Finally, before getting to this week's archive issue of Lillie, I'd like to mention that their is an excellent article/interview on/with Mary Oliver, in the Block Island Times. When asked to name her favorite poets, she said "Whitman, Whitman, Whitman!" I knew there was a reason I liked her: Whitman was my choice on the Near Perfect Books of Poems list.

This week's archive issue is #90, from July 1997, with a great cover by the late, very much missed Harland Ristau.
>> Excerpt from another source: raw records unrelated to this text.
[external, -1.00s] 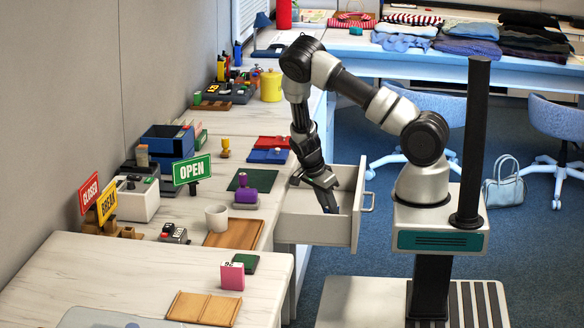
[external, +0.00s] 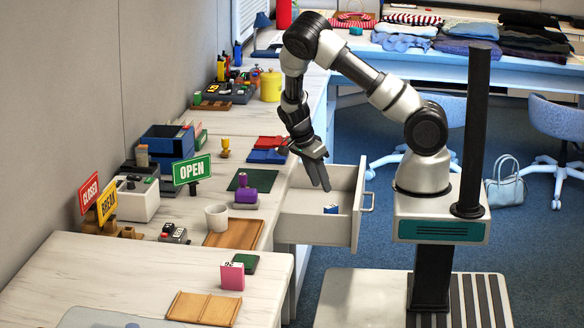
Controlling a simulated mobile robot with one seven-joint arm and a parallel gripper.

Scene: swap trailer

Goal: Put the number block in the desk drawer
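The white desk drawer (external: 305,230) is pulled open beside the desk in the external view. A small blue block (external: 331,209) with a white face lies on the drawer floor near the front panel; its marking is too small to read. My gripper (external: 321,186) points down over the drawer, above the blue block and apart from it. Its fingers look parted, with nothing between them. A pink block (external: 232,277) with a dark number on its white top stands on the near desk.
A white mug (external: 217,217), a wooden tray (external: 234,234) and a purple stamp (external: 246,197) stand on the desk left of the drawer. The drawer handle (external: 367,202) sticks out to the right. A wooden board (external: 203,308) lies on the near desk.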

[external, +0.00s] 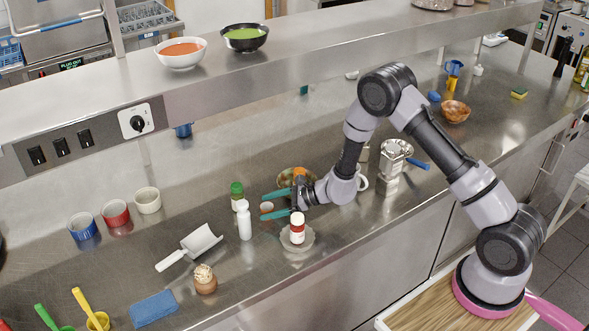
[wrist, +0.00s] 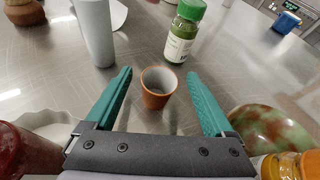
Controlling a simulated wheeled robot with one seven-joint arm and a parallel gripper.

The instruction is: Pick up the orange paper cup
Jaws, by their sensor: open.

Here's a couple of little gems that opened that issue:


The Wrong Path

One more mile again
another dew thunders falling
from the leaf's edge
Laura Bast-Russo




the way
is not
the map
John Viera




from Reroutings III

ID ____ RID ____ RIDE
Richard Kostelanetz




And, to close out, by the queen of the small press:



I Don't Want To Move

pillow that smells like skin
your fingers ----- light on
water in a Monet ----- that
will change before the
paint drys
Lyn Lifshin


best,
Don


Note: If you would like to receive the two current issues of Lilliput Review free, just make a suggestion at the Near Perfect Books page.


Tuesday, May 20, 2008

Country Joe McDonald and Basho

It's Country Joe McDonald's birthday. Here's a little something to commemorate it. Stick with it; after the annoying intro, it gets good, particularly "Who Am I."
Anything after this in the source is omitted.